## DATASET EXCERPT
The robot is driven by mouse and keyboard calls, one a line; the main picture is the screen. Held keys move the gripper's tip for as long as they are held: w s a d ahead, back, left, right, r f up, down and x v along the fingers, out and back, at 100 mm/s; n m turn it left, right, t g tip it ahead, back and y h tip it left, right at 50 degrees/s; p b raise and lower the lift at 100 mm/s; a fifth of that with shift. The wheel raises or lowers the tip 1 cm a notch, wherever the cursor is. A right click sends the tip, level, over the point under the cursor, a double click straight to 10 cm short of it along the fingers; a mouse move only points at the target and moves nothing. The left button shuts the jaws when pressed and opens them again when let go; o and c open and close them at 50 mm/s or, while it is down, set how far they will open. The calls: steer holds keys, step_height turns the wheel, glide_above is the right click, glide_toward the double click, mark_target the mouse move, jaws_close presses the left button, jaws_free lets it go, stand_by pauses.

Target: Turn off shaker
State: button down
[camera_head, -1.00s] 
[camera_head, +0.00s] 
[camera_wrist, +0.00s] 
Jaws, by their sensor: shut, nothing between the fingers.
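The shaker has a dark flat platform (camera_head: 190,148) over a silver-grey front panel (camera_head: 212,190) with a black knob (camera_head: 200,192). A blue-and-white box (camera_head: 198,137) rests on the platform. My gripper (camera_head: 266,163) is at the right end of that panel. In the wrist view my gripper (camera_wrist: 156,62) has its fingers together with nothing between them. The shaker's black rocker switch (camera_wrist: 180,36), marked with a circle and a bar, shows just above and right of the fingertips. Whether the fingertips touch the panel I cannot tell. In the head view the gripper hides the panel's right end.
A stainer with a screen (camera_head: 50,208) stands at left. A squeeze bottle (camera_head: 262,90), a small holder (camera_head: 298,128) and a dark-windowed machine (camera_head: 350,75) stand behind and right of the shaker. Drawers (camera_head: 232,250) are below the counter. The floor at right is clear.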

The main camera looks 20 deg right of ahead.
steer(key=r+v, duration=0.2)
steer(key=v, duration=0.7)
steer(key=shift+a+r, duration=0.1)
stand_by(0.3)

## TO BE DONE
Write out the data exactly as it stands.

## ANSWER TO THIS EXERCISE
The robot is driven by mouse and keyboard calls, one a line; the main picture is the screen. Held keys move the gripper's tip for as long as they are held: w s a d ahead, back, left, right, r f up, down and x v along the fingers, out and back, at 100 mm/s; n m turn it left, right, t g tip it ahead, back and y h tip it left, right at 50 degrees/s; p b raise and lower the lift at 100 mm/s; a fifth of that with shift. The wheel raises or lowers the tip 1 cm a notch, wherever the cursor is. A right click sends the tip, level, over the point under the cursor, a double click straight to 10 cm short of it along the fingers; a mouse move only points at the target and moves nothing. The left button shuts the jaws when pressed and opens them again when let go; o and c open and close them at 50 mm/s or, while it is down, set how far they will open. The calls: steer holds keys, step_height turns the wheel, glide_above is the right click, glide_toward the double click, mark_target the mouse move, jaws_close presses the left button, jaws_free lets it go, stand_by pauses.

Target: Turn off shaker
State: button down
[camera_head, -1.00s] 
[camera_head, +0.00s] 
[camera_wrist, +0.00s] 
Jaws, by their sensor: shut, nothing between the fingers.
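The shaker has a dark flat platform (camera_head: 190,148) over a silver-grey front panel (camera_head: 212,190) with a black knob (camera_head: 200,192). A blue-and-white box (camera_head: 198,137) rests on the platform. My gripper (camera_head: 266,163) is at the right end of that panel. In the wrist view my gripper (camera_wrist: 156,62) has its fingers together with nothing between them. The shaker's black rocker switch (camera_wrist: 180,36), marked with a circle and a bar, shows just above and right of the fingertips. Whether the fingertips touch the panel I cannot tell. In the head view the gripper hides the panel's right end.
A stainer with a screen (camera_head: 50,208) stands at left. A squeeze bottle (camera_head: 262,90), a small holder (camera_head: 298,128) and a dark-windowed machine (camera_head: 350,75) stand behind and right of the shaker. Drawers (camera_head: 232,250) are below the counter. The floor at right is clear.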

The main camera looks 20 deg right of ahead.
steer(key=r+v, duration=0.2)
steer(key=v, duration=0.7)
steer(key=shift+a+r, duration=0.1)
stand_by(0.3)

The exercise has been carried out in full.